O STF é o órgão de cúpula do Poder Judiciário e a ele compete, precipuamente, a guarda da Constituição, conforme definido no art. 102 da Constituição da República (1988). Entre suas principais atribuições está a de julgar a ação direta de inconstitucionalidade de lei ou ato normativo federal ou estadual, a ação declaratória de constitucionalidade de lei ou ato normativo federal, a arguição de descumprimento de preceito fundamental decorrente da própria Constituição e a extradição solicitada por Estado estrangeiro (BRASIL, 2019).
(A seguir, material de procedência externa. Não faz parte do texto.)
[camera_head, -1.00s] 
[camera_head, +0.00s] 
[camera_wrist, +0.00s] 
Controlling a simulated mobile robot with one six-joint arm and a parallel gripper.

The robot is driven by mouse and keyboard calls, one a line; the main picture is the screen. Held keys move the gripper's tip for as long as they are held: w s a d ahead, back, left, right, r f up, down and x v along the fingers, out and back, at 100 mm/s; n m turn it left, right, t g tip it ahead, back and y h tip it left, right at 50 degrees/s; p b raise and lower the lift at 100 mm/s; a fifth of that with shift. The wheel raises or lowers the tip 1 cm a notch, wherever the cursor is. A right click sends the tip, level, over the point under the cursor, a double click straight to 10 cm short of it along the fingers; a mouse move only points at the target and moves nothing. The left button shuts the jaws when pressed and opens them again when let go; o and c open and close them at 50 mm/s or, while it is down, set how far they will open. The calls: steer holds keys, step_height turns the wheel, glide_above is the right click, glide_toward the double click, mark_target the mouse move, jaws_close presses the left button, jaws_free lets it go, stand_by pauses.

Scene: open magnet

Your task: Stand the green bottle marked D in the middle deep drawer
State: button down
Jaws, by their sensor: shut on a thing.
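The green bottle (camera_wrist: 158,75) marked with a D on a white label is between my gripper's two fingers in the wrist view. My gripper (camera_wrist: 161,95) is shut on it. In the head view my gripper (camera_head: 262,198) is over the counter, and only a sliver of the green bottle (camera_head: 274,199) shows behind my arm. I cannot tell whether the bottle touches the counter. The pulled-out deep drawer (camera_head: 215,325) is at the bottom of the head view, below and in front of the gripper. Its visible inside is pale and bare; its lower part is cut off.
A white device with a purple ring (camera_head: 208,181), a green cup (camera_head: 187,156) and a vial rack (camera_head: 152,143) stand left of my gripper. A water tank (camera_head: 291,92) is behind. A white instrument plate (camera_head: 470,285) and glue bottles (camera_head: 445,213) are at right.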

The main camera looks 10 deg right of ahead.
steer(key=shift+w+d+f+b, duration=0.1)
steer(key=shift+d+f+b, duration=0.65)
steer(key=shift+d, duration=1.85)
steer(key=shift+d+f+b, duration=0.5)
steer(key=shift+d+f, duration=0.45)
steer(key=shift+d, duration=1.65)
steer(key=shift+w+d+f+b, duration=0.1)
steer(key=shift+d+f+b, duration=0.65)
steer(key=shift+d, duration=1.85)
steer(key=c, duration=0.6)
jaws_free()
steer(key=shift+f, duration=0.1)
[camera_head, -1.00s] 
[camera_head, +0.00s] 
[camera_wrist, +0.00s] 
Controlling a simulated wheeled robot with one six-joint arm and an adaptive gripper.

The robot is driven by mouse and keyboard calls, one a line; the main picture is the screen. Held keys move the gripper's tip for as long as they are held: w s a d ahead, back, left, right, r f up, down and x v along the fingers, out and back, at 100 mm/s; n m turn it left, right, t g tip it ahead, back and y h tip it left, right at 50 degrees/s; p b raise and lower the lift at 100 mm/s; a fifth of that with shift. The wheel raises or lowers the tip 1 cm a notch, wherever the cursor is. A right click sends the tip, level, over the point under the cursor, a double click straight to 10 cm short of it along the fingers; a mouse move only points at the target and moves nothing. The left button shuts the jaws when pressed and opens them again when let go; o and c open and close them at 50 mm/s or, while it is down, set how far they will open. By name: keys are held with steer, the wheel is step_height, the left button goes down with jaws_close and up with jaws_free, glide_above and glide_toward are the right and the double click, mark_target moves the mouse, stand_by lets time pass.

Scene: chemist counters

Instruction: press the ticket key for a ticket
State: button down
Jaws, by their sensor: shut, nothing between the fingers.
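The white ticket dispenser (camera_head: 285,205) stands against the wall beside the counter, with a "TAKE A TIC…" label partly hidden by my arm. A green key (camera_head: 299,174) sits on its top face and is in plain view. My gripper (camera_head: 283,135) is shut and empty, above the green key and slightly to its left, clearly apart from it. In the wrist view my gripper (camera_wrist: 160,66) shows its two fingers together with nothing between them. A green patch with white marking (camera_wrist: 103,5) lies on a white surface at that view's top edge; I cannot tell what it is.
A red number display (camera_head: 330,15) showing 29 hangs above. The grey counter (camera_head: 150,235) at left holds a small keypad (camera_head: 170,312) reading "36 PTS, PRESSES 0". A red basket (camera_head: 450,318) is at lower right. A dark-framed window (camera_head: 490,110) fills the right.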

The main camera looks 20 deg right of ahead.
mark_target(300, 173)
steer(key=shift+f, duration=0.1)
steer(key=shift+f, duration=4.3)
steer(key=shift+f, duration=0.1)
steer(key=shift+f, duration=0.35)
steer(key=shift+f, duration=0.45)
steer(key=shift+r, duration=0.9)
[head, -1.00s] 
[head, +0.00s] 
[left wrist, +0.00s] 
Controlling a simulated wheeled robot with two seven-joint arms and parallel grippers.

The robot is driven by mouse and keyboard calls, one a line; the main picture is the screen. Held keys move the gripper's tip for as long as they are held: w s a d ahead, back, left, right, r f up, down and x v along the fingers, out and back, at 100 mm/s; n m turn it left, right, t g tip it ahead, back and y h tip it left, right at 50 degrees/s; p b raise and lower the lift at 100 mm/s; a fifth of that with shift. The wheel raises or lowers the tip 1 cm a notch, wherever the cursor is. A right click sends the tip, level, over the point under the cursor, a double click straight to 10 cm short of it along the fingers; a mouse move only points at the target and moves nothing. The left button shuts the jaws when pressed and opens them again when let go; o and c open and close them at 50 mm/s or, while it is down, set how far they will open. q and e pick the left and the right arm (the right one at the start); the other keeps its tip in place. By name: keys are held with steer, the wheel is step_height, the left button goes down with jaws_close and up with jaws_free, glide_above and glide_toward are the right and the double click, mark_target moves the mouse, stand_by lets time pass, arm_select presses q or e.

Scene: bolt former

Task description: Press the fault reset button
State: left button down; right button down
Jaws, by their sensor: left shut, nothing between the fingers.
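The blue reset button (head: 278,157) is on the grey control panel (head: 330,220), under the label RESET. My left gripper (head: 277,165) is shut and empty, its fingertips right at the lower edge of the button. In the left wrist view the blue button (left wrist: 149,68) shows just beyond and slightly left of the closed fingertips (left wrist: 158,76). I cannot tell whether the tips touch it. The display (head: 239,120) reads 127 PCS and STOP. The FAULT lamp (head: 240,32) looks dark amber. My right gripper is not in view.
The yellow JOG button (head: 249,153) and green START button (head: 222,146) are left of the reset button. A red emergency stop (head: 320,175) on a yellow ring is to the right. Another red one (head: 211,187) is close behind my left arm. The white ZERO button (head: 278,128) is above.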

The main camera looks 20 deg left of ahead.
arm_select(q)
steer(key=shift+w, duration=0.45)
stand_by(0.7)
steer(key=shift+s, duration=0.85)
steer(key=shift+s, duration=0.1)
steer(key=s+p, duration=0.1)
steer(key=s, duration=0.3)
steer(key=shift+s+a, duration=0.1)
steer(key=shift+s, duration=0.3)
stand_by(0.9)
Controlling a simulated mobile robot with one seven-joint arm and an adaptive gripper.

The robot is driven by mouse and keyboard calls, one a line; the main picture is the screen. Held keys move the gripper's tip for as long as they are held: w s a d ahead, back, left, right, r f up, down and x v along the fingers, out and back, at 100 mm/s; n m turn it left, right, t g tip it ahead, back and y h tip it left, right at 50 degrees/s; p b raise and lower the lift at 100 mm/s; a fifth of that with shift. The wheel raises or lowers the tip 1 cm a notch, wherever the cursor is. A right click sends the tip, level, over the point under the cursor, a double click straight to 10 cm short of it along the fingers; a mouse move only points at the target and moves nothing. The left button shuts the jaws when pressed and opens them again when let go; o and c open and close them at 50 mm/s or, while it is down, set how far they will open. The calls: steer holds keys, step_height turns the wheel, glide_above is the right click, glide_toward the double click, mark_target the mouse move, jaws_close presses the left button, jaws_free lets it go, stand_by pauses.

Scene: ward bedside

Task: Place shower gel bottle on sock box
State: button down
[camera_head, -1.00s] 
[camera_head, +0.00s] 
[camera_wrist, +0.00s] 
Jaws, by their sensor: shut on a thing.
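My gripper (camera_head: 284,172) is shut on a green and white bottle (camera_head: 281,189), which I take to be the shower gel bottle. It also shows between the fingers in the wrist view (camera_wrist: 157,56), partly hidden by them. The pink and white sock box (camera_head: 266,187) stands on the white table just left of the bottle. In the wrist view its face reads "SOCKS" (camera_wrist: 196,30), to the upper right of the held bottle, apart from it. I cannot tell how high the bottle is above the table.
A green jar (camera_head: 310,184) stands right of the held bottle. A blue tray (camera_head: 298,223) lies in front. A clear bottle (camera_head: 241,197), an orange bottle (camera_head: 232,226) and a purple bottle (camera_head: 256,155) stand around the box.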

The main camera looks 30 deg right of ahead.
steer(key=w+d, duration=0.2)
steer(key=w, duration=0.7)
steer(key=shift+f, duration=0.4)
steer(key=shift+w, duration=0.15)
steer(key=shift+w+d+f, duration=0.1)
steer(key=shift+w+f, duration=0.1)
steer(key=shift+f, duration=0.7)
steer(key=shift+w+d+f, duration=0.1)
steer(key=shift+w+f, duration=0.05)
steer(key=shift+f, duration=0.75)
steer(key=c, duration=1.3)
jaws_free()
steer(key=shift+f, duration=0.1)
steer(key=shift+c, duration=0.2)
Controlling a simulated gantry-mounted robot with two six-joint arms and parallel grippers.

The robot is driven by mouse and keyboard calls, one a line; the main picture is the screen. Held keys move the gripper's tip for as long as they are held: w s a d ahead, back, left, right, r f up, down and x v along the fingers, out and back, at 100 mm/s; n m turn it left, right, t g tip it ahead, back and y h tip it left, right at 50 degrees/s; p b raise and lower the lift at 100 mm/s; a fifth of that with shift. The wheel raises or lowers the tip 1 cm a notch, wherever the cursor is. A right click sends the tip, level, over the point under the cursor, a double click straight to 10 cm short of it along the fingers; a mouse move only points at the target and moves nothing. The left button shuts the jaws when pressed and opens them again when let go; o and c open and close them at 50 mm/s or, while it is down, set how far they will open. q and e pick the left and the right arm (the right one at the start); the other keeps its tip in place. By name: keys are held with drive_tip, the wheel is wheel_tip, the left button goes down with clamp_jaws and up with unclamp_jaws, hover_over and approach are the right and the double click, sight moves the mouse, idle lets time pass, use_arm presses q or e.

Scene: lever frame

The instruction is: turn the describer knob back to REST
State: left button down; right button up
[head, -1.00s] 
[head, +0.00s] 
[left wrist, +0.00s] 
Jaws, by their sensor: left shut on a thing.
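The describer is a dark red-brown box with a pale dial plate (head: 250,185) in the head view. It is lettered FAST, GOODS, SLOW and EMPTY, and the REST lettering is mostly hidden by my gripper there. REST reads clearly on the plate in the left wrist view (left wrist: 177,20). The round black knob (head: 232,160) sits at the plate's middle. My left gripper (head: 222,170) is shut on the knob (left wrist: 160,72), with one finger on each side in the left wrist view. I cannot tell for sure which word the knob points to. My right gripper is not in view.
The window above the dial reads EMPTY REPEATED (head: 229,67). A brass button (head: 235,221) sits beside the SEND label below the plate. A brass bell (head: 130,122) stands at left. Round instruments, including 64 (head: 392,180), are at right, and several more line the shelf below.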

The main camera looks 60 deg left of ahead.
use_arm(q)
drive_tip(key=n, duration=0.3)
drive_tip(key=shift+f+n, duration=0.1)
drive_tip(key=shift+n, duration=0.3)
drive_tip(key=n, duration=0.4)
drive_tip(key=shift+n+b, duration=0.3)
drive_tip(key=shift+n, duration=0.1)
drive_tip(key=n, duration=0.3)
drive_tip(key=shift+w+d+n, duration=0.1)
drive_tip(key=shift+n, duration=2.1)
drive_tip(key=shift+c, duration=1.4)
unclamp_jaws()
Segundo Barroso (2019), a principal função e objetivo dos Tribunais Constitucionais ou Supremas Cortes é cumprir a Constituição, protegendo-a de todas as ameaças e omissões, independente se vindo de particulares ou de outros poderes. O controle de constitucionalidade é utilizado para impedir que uma lei criada pelo Poder Legislativo (preferência dada à sua função típica), venha a confrontar princípios ou artigos do texto constitucional ou em casos de inércia na produção de normas expressas na Constituição.
Em princípio, o Brasil e alguns outros países da Europa têm uma postura diferente da judicial review, dos Estados Unidos, que se limitam a declarar uma lei constitucional. No Estado brasileiro, a jurisdição constitucional desempenha algumas funções a mais do que somente analisar leis vindas do poder legislativo. Dentre elas estão:
A aplicação direta da Constituição a determinadas situações, com atribuição de sentido a determinada cláusula constitucional; a interpretação conforme a Constituição e a criação temporária de normas para sanar hipóteses conhecidas como de inconstitucionalidade por omissão, que ocorrem quando determinada norma constitucional depende de regulamentação por lei, mas o Legislativo se queda inerte, deixando de editá-la (BARROSO, 2019, p. 470).
A atuação do Supremo Tribunal Federal também pode ser definida como o fenômeno chamado de Ativismo Judicial, que consiste em o poder judiciário assumir responsabilidades além de sua competência observando assim uma atuação excessiva do judiciário. Para muitos estudiosos, como o jurista Streck (2013) apud Gonçalves; Caldas e Portilho (2020) o ativismo judicial pode ser uma ameaça à democracia e ao princípio da separação de poderes, de forma que, esse fenômeno deriva dos entendimentos pessoais dos juízes e dos tribunais.
A princípio o STF estabeleceu que sendo procedente a declaração da omissão de inconstitucionalidade o órgão competente seria informado para tomar as providências necessárias a fim de sanar a omissão. Porém de acordo com o ministro Gilmar Mendes (2014) apud Gonçalves; Caldas e Portilho (2020) devido à demora para corrigir a inconstitucionalidade, a decisão proferida pode adotar medidas para regularizar a matéria omissa, mas desde que tenha um prazo certo ou até que o Poder Legislativo edite a lacuna existente. Assim entende-se que o Tribunal não tem como finalidade ser legislador positivo, mas sim de garantir o cumprimento das premissas da Constituição Federal por força de decisão judicial.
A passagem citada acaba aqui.